:: Exercise material ::
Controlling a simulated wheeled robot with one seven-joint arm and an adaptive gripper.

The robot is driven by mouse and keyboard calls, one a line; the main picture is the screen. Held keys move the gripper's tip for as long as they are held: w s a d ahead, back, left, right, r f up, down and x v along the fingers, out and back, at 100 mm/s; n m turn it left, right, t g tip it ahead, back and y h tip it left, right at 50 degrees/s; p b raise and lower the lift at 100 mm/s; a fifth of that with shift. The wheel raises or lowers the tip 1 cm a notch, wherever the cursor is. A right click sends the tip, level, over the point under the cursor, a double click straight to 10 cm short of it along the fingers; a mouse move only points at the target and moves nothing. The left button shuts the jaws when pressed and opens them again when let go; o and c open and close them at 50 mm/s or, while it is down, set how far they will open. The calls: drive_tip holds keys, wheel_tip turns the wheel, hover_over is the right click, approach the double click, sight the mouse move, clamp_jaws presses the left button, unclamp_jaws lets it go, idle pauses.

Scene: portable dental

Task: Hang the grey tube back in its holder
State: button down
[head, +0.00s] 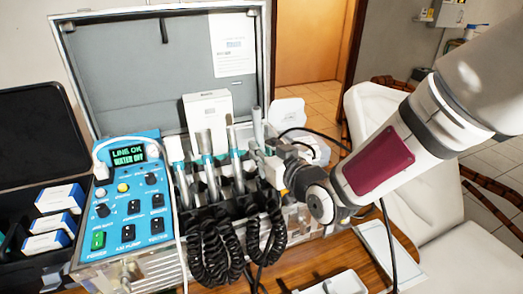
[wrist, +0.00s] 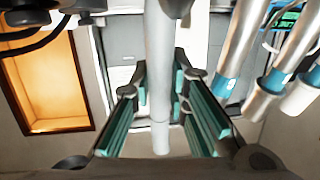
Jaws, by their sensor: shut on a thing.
:::
:: Exercise material ::
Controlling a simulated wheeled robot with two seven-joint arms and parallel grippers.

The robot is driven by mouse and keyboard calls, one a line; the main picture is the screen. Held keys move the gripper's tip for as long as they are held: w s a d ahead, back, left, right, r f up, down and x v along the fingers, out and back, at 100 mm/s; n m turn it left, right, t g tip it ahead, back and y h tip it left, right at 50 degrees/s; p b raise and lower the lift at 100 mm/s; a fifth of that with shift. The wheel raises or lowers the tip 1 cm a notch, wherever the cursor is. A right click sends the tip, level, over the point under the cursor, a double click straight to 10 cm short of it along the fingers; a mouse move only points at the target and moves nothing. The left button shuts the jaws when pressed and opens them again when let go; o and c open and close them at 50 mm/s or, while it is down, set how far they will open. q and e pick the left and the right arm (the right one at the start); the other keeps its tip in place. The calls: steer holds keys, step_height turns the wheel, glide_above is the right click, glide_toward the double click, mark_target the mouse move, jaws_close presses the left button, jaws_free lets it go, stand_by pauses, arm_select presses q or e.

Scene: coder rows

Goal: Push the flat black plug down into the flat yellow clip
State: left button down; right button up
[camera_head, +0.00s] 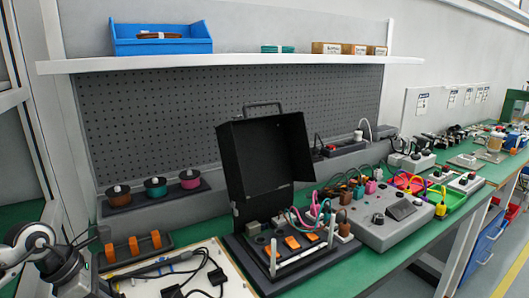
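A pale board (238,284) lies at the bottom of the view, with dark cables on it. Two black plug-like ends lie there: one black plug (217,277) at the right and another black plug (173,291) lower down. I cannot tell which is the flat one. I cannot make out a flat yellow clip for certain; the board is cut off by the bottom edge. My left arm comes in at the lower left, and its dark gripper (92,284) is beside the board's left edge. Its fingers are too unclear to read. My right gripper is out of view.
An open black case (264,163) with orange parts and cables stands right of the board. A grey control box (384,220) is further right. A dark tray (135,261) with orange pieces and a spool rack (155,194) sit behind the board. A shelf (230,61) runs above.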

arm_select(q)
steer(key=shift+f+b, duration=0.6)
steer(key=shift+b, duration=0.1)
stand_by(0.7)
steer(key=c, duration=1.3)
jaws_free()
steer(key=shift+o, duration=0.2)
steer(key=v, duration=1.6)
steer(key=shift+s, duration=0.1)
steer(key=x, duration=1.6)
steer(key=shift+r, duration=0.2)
:::
Exercise objective: Show every line that contains the word "joint".

Complete response:
Controlling a simulated wheeled robot with one seven-joint arm and an adaptive gripper.
Controlling a simulated wheeled robot with two seven-joint arms and parallel grippers.

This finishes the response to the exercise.